Они познакомились на вечеринке, и Реми влюбился в нее с первого взгляда. Со стороны Меды это был, скорее, брак по расчету: она получила бельгийский паспорт, а богатство мужа открыло перед ней неограниченные возможности путешествий, чем супруги и занимались, переезжая из страны в страну, из города в город, посещая музеи, галереи, вернисажи. Благодаря такому образу жизни Меда осознала, что искусство — любовь всей ее жизни, а новый статус позволил организовать выезд из Чехословакии матери и брата с семьей. В 1953 году они через ГДР и лагерь беженцев в Западной Германии добрались до Парижа. Отец уезжать отказался.

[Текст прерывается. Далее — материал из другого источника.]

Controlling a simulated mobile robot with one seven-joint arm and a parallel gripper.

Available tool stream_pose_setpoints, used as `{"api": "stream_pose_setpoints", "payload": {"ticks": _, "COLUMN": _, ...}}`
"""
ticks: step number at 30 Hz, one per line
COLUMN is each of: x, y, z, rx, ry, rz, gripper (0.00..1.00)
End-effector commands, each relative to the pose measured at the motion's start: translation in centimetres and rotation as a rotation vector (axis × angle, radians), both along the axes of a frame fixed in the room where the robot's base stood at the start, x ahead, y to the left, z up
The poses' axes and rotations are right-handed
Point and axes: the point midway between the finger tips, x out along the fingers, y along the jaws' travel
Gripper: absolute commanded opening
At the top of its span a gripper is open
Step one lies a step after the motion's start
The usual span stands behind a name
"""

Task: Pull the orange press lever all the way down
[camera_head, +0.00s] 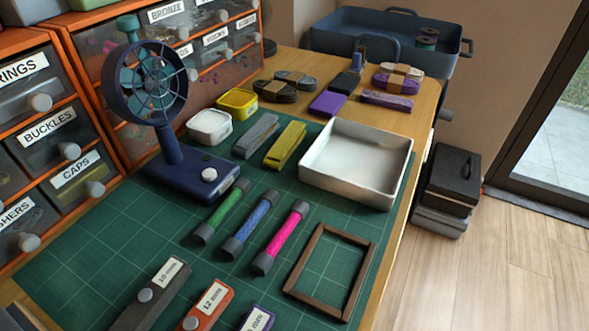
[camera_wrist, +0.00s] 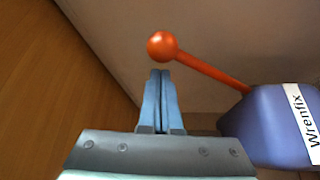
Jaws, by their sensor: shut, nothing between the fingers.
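The orange press lever (camera_wrist: 212,70) shows in the wrist view, a straight rod ending in an orange ball knob (camera_wrist: 162,46). The rod runs from the knob down to the right, to a blue-purple press body (camera_wrist: 280,125) with a white "Wrenfix" label. My gripper (camera_wrist: 160,72) is shut and empty, its two blue fingers together. In the picture its tips lie just below the knob; I cannot tell whether they touch it. Neither the lever nor my gripper shows in the head view.
The head view shows a green cutting mat (camera_head: 110,235) with a blue fan (camera_head: 155,85), a white tray (camera_head: 355,165), a wooden frame (camera_head: 291,270) and several cord rolls. Labelled drawers (camera_head: 45,135) stand at the left. A brown surface (camera_wrist: 50,90) fills the wrist view's left side.

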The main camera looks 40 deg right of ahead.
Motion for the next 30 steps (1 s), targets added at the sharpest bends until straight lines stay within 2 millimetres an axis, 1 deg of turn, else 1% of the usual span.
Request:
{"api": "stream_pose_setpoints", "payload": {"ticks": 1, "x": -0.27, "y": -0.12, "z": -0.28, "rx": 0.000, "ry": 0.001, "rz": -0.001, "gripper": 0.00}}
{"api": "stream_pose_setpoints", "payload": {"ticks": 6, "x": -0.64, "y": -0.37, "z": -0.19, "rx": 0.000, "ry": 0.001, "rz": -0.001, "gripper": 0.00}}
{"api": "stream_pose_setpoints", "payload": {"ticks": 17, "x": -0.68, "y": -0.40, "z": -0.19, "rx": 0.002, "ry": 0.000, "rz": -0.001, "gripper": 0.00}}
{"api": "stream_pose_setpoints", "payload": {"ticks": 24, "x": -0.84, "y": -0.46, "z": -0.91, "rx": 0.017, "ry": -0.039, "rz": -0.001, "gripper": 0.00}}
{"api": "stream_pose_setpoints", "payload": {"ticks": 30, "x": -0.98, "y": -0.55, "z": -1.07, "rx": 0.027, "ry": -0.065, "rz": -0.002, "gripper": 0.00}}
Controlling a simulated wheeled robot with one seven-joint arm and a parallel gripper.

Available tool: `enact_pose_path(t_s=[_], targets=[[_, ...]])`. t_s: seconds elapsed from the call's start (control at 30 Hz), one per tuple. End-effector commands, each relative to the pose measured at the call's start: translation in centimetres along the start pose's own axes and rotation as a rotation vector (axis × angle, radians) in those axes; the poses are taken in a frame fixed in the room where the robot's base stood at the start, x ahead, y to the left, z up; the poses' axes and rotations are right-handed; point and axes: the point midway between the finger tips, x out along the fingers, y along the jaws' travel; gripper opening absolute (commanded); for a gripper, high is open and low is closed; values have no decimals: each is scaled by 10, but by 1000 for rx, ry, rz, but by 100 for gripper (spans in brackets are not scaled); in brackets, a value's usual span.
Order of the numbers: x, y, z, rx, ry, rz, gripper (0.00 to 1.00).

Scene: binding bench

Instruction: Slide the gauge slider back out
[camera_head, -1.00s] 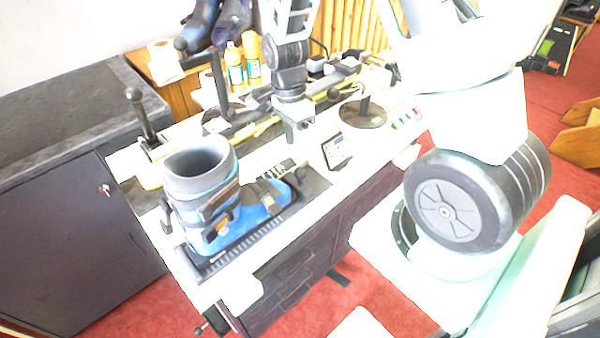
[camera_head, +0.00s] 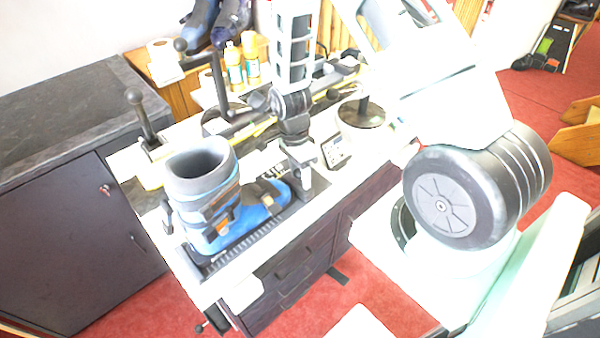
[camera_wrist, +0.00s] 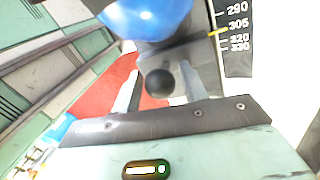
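The gauge slider's dark ball knob (camera_wrist: 158,82) shows in the wrist view, just beyond the toe of the blue ski boot (camera_wrist: 150,18). My gripper (camera_wrist: 158,95) is open around the knob, with a finger on each side and visible gaps. In the head view my gripper (camera_head: 303,185) points down at the toe end of the boot (camera_head: 215,200) and hides the knob. A dark scale (camera_wrist: 237,40) marked 290 to 330 lies to the right in the wrist view. A yellow pointer (camera_wrist: 218,32) sits near 305.
The boot stands on a dark ribbed plate on the white bench (camera_head: 130,165). A ball-topped lever (camera_head: 140,112) rises at the bench's left end. A small display panel (camera_head: 336,151) stands right of my gripper. Bottles (camera_head: 234,62) and more boots stand behind.

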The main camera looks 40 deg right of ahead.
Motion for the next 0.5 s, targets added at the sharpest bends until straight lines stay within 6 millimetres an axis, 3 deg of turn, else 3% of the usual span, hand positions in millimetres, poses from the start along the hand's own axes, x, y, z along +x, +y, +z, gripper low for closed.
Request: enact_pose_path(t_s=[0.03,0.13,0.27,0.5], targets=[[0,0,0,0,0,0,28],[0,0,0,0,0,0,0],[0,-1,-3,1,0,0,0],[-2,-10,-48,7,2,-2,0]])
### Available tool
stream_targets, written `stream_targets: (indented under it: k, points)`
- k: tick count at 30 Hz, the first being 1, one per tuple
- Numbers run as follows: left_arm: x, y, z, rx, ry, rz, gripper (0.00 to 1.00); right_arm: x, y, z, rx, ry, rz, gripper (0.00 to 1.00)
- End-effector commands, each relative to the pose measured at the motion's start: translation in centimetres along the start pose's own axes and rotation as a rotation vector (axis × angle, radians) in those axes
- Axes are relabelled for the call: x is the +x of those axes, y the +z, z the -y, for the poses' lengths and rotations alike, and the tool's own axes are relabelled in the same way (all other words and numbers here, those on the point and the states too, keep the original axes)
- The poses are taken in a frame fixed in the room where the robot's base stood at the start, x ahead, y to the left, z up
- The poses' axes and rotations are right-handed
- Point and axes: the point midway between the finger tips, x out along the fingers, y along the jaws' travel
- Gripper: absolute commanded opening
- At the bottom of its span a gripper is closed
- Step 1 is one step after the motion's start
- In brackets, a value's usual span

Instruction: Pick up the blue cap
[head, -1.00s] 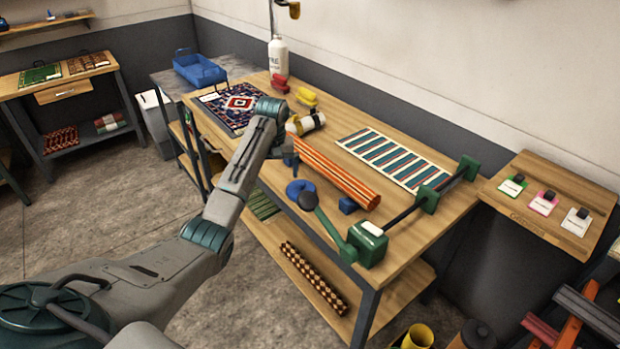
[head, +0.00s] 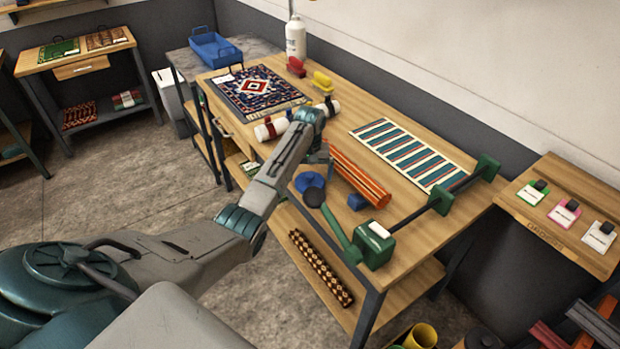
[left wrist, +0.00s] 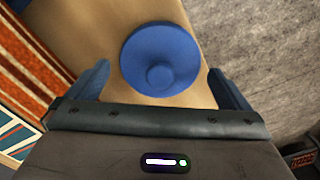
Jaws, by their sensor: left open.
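The blue cap (head: 308,182) is a round disc with a small raised knob. It lies near the front edge of the wooden workbench (head: 417,238). In the left wrist view the blue cap (left wrist: 160,45) shows nearly whole, with its knob towards the gripper. My left gripper (head: 320,158) is above the bench, close to the cap in the head view. In the left wrist view its two blue fingers (left wrist: 158,68) stand wide apart, with the cap between and beyond their tips, and nothing is held. My right gripper is not in view.
An orange striped roll (head: 358,178) lies right of the cap. A small blue block (head: 357,202) and a green clamp-like fixture (head: 375,245) with a dark bar are nearby. A patterned rug (head: 255,90) and a white roll (head: 272,129) lie further back.

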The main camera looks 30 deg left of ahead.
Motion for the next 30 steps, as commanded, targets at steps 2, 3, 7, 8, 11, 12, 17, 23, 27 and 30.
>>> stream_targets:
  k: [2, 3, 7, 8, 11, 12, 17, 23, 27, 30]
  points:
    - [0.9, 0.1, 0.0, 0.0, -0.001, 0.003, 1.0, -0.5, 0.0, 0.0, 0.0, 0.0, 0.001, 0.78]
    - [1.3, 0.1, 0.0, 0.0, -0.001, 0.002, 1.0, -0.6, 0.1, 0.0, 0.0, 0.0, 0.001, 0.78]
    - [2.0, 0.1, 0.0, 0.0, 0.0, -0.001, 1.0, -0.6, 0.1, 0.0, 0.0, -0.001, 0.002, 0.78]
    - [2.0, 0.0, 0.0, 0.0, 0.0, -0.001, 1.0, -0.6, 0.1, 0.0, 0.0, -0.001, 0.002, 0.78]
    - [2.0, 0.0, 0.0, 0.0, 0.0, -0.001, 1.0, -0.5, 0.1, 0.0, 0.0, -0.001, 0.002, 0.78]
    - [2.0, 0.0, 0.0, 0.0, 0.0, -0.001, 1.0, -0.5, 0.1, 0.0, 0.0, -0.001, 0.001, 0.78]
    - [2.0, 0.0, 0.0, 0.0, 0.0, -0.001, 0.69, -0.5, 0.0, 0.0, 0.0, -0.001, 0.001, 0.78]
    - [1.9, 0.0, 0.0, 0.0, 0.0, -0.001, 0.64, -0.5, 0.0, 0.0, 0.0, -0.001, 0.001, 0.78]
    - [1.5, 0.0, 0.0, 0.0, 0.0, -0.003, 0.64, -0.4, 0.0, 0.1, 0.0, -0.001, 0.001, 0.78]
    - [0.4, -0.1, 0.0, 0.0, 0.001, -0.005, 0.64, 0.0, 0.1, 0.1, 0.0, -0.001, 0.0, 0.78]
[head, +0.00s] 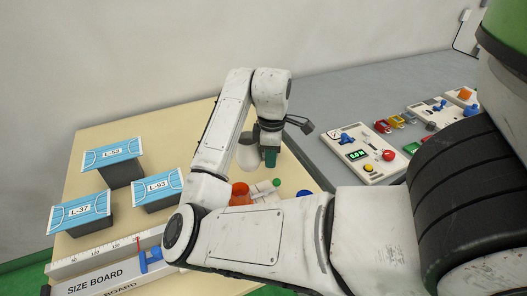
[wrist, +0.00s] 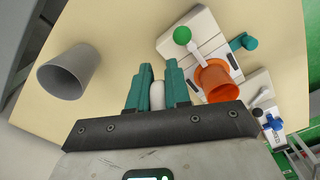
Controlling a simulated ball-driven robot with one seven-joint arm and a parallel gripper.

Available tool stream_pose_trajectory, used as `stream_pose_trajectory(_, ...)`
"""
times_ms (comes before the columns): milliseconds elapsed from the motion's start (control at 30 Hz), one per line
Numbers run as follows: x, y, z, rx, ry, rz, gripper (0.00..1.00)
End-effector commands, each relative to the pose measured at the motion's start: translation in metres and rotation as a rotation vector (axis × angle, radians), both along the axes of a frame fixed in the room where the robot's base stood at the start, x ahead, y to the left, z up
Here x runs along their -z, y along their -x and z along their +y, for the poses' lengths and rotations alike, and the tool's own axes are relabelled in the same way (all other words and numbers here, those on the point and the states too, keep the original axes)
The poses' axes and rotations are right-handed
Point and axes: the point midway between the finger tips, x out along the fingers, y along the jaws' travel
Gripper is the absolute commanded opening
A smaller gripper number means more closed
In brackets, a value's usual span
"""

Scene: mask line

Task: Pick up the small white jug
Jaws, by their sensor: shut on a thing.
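My gripper (wrist: 158,82) is shut on a small white rounded thing, which I take to be the small white jug (wrist: 157,95). Only a narrow part of it shows between the green fingers in the wrist view, so its handle and spout cannot be made out. In the head view my gripper (head: 270,157) points down over the right part of the cream table, and the held thing is hidden there. A pale grey cup (wrist: 68,72) is apart from the fingers, to their left; it also shows left of my gripper in the head view (head: 248,157).
An orange cup (wrist: 217,82) and a white device with a green knob (wrist: 182,36) are close right of my gripper. Mask packs (head: 112,152) on dark blocks and a size board (head: 95,270) are at left. Control panels (head: 362,152) are on the grey bench.

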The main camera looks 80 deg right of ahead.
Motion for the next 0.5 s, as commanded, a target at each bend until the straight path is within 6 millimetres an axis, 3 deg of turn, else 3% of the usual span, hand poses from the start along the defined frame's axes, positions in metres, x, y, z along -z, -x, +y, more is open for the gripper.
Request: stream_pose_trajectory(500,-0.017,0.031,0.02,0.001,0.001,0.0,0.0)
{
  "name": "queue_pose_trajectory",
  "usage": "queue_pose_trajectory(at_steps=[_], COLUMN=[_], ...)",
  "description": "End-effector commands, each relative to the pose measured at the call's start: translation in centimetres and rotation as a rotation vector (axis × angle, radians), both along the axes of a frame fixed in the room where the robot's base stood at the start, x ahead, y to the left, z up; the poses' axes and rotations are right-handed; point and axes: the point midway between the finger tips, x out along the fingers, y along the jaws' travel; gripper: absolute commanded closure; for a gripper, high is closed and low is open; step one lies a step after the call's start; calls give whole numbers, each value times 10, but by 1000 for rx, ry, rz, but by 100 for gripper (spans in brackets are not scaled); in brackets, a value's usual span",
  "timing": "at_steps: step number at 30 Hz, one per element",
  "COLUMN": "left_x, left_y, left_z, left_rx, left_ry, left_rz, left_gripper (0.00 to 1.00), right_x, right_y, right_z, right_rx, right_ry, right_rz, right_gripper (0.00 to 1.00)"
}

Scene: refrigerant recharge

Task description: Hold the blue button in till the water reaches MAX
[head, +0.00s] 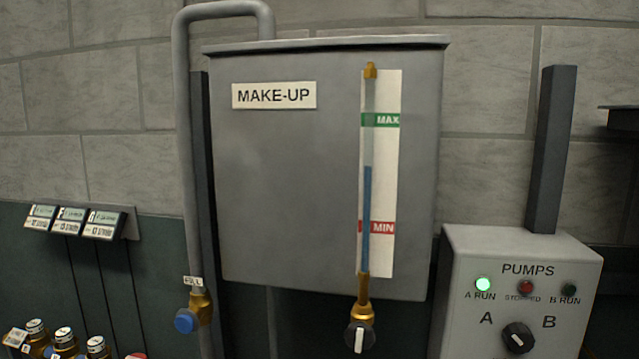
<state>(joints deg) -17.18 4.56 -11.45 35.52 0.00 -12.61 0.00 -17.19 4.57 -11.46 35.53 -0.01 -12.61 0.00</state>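The blue button (186,321) is on a brass valve (202,305) on the grey pipe, under a small label that seems to read FILL. Nothing visible touches the button, and I cannot tell whether it is in. The grey MAKE-UP tank (285,190) carries a sight glass on its right side. The blue water column (367,215) in the glass stands between the red MIN mark (377,227) and the green MAX mark (380,120), its top roughly midway and above MIN. Neither of my grippers is in view.
A black knob (360,337) sits below the sight glass. The PUMPS box (525,290) at right has its green A RUN lamp lit and an A/B selector knob (518,338). Several brass-coloured fittings (65,340) stand at lower left below small display panels (72,220).

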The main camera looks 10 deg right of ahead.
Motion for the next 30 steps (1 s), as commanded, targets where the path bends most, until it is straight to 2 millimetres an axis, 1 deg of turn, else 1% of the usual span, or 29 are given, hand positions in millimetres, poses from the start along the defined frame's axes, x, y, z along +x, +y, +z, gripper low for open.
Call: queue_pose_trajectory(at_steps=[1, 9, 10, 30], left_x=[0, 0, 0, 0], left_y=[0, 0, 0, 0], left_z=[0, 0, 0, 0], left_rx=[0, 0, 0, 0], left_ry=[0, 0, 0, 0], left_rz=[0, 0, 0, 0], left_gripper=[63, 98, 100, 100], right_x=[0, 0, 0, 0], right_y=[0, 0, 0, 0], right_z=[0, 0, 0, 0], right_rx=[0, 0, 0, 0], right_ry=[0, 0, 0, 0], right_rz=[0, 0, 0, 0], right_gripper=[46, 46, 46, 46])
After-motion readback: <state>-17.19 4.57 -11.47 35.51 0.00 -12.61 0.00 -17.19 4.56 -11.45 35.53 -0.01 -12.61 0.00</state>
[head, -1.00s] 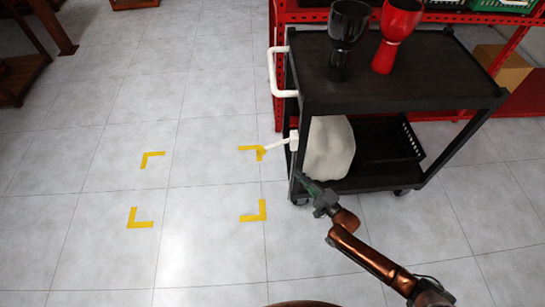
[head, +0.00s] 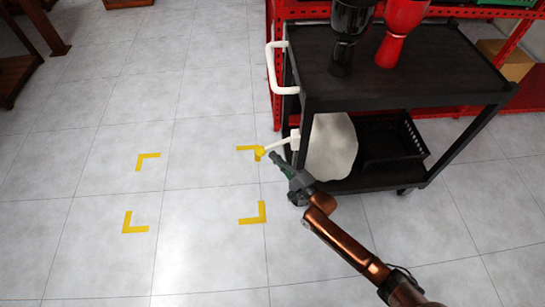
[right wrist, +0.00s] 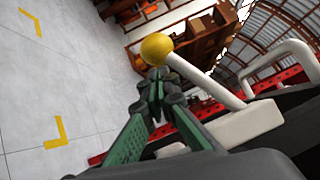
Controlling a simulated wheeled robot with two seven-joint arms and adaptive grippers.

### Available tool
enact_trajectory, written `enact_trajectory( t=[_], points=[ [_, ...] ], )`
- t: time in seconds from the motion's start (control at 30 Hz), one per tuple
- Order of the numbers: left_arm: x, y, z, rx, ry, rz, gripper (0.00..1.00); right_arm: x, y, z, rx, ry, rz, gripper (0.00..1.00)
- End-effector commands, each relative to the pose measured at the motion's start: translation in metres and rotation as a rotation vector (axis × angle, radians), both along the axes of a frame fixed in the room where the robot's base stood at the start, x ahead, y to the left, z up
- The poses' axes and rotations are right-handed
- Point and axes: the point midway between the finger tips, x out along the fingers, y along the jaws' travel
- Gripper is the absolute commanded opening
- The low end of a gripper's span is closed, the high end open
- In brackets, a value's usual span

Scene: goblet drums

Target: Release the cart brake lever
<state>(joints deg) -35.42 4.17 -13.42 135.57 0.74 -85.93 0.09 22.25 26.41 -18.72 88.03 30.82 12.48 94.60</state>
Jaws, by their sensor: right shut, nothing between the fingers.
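The brake lever (head: 279,145) is a short white arm on the left side of the black cart (head: 398,75), sticking out to the left and slightly down, with a yellow ball knob (head: 260,153) at its end. In the right wrist view the knob (right wrist: 157,47) and white arm (right wrist: 207,82) lead back to a white mount (right wrist: 243,125). My right gripper (head: 275,158) is shut and empty, its tips close beside the knob. In the wrist view the fingertips (right wrist: 156,80) are just below the knob; I cannot tell whether they touch. My left gripper is not in view.
A black goblet drum (head: 348,35) and a red one (head: 400,35) stand on the cart top. A white sack (head: 330,147) and black crate (head: 390,140) are on its lower shelf. Yellow corner marks (head: 135,223) outline clear floor at left. A red rack (head: 278,60) stands behind.

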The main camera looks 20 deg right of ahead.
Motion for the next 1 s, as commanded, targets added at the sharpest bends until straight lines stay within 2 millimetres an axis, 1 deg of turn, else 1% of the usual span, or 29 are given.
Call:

Все шесть лет, что просуществовал этот брак (в 1956 году пара развелась), Меда была безупречной женой. Пока не встретила в Париже Яна Младека — свою судьбу и любовь на долгие годы.
Станция «Париж»
Меду, открывшую для себя неисчерпаемый мир живописи, графики, скульптуры, в том числе в их самых последних авангардных проявлениях, Париж привлек возможностью познакомиться с новыми веяниями. Она поступает в L´École du Louvre при Сорбонне, где изучает историю искусств, а параллельно посещает все более или менее значимые выставки, бывает в мастерских художников. Не забывает она и о своем издательстве, офис которого была вынуждена перенести в Париж: швейцарцы все же запретили его деятельность из-за политического характера публикаций. Именно дела Edition Sokolová привели ее в кабинет известного экономиста и финансиста, директора Европейского отделения МВФ, оказавшегося в политической эмиграции чеха Яна Виктора Младека.
Меда привыкла поступать решительно. Узнав, что он является одним из спонсоров ее проекта, но не слишком щедрым, она посчитала правильным сказать ему об этом прямо и лично попросить о более внушительных пожертвованиях. «Он сидел в своем кабинете за большим деревянным столом, как король, — вспоминала она, — и смотрел на меня. Я и говорю: „Я так много о вас слышала, что просто не могла устоять перед вами. Студенты, экономисты и красивые девушки рассказывали мне о вас с восторгом“. Он ответил, что первые две категории его не волнуют, но он хотел бы получить адреса представительниц последней. Почему-то это меня очень расстроило». Однако на самом деле финансист был очарован смелостью просительницы (хотя, возможно, еще больше — ее красотой и обаянием) и отказаться увеличить свой денежный взнос не смог. Не осталась равнодушной и Меда. Однако, по ее признанию, «потребовалось три года, чтобы убедить его, что я для него самая подходящая и лучшая женщина». Они поженились в 1960 году уже в Америке, куда Младек отправился по долгу службы.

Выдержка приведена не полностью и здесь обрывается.